Synthesis of BNiO3 Nanocomposites for Photocatalytic Hydrogen Production Applications

The pursuit of sustainable and clean energy sources has prompted significant research efforts toward developing efficient photocatalytic materials for hydrogen production. In this study, we present a comprehensive review of the synthesis of BNiO3 nanocomposites and their potential application as efficient photocatalysts for hydrogen production. The synthesis of BNiO3 nanocomposites involves the integration of bismuth oxide (Bi2O3) and nickel oxide nanoparticles with boron nitride nanosheets. Various synthesis techniques have been employed to fabricate these nanocomposites, including sol–gel, hydrothermal, and co-precipitation methods. The choice of synthesis method significantly influences the nanocomposites' structural, morphological, and optical properties, thereby affecting their photocatalytic performance.
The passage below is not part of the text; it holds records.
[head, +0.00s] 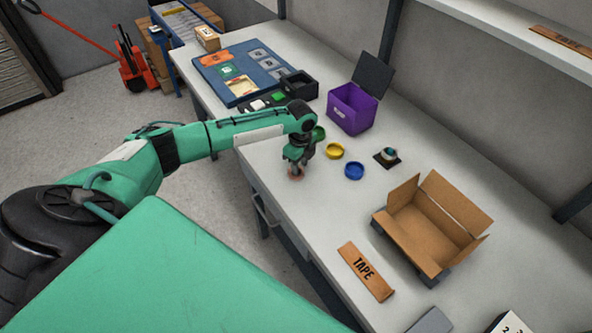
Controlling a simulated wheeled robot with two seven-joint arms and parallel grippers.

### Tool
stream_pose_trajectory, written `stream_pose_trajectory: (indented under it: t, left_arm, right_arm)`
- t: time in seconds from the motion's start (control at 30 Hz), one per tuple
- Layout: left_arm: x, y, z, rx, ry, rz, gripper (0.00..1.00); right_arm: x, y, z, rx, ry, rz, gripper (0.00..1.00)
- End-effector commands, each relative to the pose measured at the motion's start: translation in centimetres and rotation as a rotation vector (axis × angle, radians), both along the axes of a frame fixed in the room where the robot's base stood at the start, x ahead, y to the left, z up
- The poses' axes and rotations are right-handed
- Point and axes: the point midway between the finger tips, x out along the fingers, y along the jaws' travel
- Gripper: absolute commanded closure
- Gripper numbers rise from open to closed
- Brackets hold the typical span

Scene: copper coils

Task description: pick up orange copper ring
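The orange copper ring (296,176) is at the table's front edge area, mostly hidden under my left gripper (296,167). Only a small orange-brown part of it shows at the fingertips. The left gripper points down right at the ring. The fingers are too small and dark to tell whether they are open or closed around it. My right gripper is not in the head view.
A green ring (319,133), a yellow ring (335,151) and a blue ring (354,170) lie nearby on the white table (300,222). A purple box (351,112) stands behind.

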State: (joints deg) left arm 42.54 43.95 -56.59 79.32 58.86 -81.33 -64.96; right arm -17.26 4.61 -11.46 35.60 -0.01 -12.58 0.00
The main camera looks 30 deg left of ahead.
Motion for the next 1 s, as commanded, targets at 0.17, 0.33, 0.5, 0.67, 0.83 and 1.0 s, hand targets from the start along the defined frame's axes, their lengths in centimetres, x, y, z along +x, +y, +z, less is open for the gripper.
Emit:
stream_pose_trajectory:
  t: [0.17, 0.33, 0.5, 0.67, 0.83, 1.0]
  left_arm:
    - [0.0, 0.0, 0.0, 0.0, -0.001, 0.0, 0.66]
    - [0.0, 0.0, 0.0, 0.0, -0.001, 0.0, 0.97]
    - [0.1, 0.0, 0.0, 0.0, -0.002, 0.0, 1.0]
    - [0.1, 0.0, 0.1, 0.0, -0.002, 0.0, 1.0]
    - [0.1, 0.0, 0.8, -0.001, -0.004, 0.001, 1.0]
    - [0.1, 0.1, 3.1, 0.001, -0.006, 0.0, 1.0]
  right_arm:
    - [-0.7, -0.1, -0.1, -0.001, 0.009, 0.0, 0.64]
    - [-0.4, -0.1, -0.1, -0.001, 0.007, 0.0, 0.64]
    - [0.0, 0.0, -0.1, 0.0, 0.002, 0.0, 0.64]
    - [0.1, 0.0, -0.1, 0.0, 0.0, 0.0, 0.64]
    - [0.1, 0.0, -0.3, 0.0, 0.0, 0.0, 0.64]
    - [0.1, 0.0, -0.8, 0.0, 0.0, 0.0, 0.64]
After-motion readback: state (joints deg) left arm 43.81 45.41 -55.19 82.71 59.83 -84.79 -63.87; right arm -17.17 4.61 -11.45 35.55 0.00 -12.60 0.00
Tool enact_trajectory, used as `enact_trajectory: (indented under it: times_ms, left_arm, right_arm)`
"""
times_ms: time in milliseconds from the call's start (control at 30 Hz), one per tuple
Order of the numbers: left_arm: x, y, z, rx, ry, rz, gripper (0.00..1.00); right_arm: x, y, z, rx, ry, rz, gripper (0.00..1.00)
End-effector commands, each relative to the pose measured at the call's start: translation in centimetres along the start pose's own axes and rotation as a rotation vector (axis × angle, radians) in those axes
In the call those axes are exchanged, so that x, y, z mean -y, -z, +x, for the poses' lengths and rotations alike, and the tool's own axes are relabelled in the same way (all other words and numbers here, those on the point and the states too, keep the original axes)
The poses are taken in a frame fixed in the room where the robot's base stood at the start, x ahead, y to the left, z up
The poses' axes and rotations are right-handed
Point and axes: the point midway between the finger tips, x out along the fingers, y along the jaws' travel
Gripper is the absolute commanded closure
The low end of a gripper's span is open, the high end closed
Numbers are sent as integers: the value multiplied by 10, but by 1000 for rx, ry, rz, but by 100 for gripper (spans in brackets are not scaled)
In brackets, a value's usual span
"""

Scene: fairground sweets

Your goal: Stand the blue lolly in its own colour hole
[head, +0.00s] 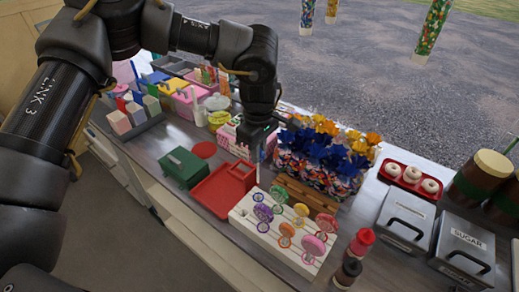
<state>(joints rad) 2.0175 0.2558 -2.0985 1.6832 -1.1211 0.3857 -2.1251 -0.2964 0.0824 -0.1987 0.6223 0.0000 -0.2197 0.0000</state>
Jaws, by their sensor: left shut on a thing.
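My left gripper (258,142) points down over the back of the red tray, shut on a small thing with a pale blue look, which I take to be the blue lolly (260,154). The fingers hide most of it, so its tilt cannot be told. The white lolly stand (252,229) lies to the front right of the gripper, apart from it. Several lollies stand in it, among them a purple one (263,212) and a large pink one (313,245). My right gripper is not in view.
A red tray (214,193) and a green box (184,167) lie left of the stand. Wrapped sweet bags (318,160) and a wooden rack (305,193) stand behind it. Red and dark bottles (361,243) are at its right. Grey sugar boxes (463,245) stand farther right.

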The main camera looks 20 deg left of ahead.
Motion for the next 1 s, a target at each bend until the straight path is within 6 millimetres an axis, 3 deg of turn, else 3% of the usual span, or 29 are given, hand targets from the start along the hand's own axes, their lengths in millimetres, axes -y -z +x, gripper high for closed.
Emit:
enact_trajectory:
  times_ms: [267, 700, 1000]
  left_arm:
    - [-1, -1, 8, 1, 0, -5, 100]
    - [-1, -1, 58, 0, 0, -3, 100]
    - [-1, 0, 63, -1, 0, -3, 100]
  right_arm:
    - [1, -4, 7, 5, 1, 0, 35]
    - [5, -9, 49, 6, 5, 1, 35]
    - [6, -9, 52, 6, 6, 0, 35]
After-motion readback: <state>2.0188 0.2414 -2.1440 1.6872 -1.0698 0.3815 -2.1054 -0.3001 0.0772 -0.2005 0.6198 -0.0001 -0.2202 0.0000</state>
The morphological characterization techniques, such as scanning electron microscopy, transmission electron microscopy, and X-ray diffraction, have been utilized to investigate the structural and morphological properties of BNiO3 nanocomposites. The photocatalytic activity of BNiO3 nanocomposites for hydrogen production has been extensively studied. The mechanism of hydrogen production involves the absorption of solar energy by the BNiO3 nanocomposites, followed by the generation of electron–hole pairs. This report provides valuable insights into the synthesis techniques, characterization methods, and photocatalytic performance of BNiO3 nanocomposites. Further research is warranted to optimize the synthesis parameters and explore novel strategies for enhancing the efficiency and stability of these nanocomposites, ultimately contributing to the development of sustainable energy solutions.